Until this point in the story, I see no problem at all, and could even agree with the guys asking “what’s wrong with you, don’t make a fuss out of nothing” – the pictures Matt used are non-problematic in my book, and he had no idea they are problematic in anyone’s book – theoretically it could have worked, but the point is, *it did not*. Some members of the Ruby community got offended, and here our story begins.

…and hits the fan

One of the real problems is that after this has been pointed out, Matt still keeps answering “As mentioned many times earlier, I don’t think my presentation is inappropriate.”. As I mentioned two paragraph above, it doesn’t matter what do you think, unless of course, you don’t care about offending some members of the community. In that case you should not try to apologize at all. However, if you are trying, reciting “I don’t think my presentation is inappropriate” will not put and end to the discussion. It just doesn’t work. Why can’t you just simply apologize, admitting that this was a bad move (because it offended some, not because porn, sexual images or whatever in presentations are bad, per se) and finish the discussion?

Rails is Still a Ghetto

However, in my opinion that’s still not the worst part of the story, or to put it differently, some members of the Rails community still found a way to make things worse, by applauding to all this:


dhh_pr0n_is_great.png

OK, you say, we are all used to DHH’s style, this is just how the guy is.
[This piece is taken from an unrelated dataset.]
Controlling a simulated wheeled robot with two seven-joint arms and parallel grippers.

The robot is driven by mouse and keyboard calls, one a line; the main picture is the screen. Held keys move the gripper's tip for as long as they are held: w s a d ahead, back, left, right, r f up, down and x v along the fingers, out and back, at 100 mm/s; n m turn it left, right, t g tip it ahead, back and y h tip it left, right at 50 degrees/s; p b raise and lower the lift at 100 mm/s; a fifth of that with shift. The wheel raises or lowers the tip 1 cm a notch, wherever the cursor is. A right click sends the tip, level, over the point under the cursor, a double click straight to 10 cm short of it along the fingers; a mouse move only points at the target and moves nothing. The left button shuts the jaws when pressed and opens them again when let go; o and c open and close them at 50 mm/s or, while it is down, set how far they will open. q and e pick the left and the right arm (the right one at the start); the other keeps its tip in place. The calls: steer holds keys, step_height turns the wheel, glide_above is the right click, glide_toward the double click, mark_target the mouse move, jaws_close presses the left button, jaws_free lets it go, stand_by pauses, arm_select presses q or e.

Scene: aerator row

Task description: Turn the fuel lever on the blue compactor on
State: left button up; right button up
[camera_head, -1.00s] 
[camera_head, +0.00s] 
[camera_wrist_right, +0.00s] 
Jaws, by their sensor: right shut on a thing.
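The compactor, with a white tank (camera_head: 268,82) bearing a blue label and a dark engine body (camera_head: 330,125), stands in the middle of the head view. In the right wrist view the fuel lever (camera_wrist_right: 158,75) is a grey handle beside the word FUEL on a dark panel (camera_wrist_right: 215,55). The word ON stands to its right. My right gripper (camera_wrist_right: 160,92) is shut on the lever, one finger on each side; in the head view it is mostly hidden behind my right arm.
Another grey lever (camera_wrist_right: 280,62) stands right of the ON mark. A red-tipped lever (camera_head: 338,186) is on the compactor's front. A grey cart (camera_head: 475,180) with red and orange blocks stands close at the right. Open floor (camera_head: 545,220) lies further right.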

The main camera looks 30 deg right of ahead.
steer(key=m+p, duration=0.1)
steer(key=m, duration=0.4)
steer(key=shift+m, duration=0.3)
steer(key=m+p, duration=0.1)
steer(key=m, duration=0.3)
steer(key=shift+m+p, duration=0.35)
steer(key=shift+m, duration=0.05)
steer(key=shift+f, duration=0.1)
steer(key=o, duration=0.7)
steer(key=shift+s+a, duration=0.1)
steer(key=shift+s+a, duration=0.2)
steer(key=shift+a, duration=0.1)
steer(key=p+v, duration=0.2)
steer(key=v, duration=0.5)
That’s (kind of) cool, but I heard that most of the Rails core team (and obviously Matt himself) has the same opinion – and that’s a much more serious problem, because it means that a Rails activist, backed by DHH and other Rails core members finds all this OK, despite of the fact that numerous people in the community voiced their opinion otherwise.

This is not about being a closed-minded prude, shouting for police and suing everyone using sexually explicit images in a presentation. This is not even about women, as I have seen both males and females on either side of the fence. This is about mutual respect – I don’t agree with you, but respect your feelings. Or not, as demonstrated in this case.

So Rails continues to be the most socially unacceptable framework – associated with arrogance, elitism and whatnot in the past – now add pr0n images in presentations. Thankfully RailsConf is held in Las Vegas, and that should calm down all the people who associate Rails with all this crap :-). The real problem is that people associate you with the tools you are using – think Cobol, PHP, Java… or Rails. By being part of the Rails community people associate me with Railsy stereotypes automatically, which aren’t nice at all right now.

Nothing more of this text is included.